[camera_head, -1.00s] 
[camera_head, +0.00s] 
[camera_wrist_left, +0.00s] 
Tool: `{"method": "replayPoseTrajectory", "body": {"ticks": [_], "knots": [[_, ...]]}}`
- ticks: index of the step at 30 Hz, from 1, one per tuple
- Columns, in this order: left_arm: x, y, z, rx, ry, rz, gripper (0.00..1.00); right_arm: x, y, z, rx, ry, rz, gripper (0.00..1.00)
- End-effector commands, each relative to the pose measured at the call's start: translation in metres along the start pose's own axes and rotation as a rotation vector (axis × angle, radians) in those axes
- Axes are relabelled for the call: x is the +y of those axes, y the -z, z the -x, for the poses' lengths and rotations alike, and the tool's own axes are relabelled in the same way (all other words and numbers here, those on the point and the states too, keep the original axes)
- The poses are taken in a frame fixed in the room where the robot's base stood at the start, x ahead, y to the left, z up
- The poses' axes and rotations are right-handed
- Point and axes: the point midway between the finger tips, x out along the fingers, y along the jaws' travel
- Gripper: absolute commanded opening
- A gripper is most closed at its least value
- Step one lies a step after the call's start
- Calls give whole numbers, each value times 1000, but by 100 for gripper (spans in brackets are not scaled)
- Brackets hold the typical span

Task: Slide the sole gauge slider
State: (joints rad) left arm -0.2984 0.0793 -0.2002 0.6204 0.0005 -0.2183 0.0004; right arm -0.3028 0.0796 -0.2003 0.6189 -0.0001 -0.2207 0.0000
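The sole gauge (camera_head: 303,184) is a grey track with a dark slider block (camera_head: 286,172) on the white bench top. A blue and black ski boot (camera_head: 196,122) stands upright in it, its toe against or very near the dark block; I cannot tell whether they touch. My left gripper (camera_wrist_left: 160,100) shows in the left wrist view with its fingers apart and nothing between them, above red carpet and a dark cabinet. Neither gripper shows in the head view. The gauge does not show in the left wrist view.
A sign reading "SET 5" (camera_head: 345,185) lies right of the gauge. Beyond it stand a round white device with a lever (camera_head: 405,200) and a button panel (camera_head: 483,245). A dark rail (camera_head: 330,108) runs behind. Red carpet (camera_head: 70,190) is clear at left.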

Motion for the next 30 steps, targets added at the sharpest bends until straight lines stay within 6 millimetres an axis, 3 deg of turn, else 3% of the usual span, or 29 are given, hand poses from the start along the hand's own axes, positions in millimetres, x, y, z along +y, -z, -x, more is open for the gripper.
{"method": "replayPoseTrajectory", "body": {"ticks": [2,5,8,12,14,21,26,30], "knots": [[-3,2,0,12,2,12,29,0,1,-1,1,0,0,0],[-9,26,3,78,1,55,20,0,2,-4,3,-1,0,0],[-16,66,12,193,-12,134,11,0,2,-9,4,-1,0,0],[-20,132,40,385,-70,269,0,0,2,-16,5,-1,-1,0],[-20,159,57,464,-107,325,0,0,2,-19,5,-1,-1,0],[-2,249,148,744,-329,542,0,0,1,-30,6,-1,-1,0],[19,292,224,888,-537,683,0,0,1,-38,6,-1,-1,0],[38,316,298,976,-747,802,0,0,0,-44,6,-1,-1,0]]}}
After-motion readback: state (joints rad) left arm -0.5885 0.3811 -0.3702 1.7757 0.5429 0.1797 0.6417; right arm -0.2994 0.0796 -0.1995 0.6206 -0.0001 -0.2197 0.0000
════════════════
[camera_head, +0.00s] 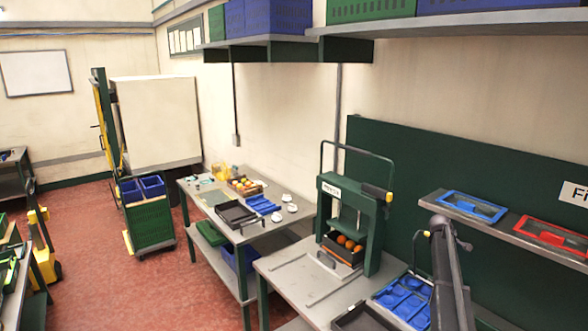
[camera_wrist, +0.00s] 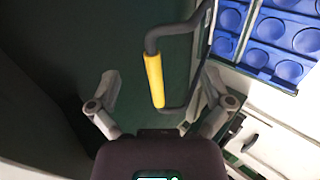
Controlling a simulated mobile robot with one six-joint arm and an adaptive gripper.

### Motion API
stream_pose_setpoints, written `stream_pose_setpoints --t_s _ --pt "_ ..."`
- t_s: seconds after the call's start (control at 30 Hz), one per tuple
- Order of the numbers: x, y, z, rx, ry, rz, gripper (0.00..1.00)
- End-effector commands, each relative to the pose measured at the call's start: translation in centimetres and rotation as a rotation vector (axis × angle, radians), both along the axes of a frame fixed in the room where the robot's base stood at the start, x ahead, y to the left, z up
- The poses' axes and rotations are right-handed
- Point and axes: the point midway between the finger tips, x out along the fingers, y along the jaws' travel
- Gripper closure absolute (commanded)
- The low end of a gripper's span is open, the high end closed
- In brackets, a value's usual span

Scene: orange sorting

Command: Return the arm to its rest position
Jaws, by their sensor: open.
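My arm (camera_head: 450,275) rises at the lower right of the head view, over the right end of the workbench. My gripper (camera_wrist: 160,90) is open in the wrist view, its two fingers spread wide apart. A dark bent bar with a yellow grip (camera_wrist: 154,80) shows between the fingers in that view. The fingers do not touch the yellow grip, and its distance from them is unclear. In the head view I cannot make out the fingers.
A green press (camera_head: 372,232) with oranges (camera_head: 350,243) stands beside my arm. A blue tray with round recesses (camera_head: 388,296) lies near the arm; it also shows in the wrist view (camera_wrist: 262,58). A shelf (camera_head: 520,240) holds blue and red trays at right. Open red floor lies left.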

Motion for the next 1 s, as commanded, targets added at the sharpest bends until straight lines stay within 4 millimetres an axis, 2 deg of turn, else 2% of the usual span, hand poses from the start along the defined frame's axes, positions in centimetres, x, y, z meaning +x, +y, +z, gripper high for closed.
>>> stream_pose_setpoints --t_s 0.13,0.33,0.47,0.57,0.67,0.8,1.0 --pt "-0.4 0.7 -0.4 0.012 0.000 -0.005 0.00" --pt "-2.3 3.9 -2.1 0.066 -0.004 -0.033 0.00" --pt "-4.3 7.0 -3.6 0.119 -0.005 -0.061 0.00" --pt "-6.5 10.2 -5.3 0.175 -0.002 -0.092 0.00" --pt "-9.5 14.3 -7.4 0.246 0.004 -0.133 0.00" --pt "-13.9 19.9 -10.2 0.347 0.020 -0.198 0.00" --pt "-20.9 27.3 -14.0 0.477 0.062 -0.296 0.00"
════════════════
Copy out every line of the listing that contains the string "vector".

- End-effector commands, each relative to the pose measured at the call's start: translation in metres along the start pose's own axes and rotation as a rotation vector (axis × angle, radians) in those axes
- End-effector commands, each relative to the pose measured at the call's start: translation in centimetres and rotation as a rotation vector (axis × angle, radians), both along the axes of a frame fixed in the room where the robot's base stood at the start, x ahead, y to the left, z up

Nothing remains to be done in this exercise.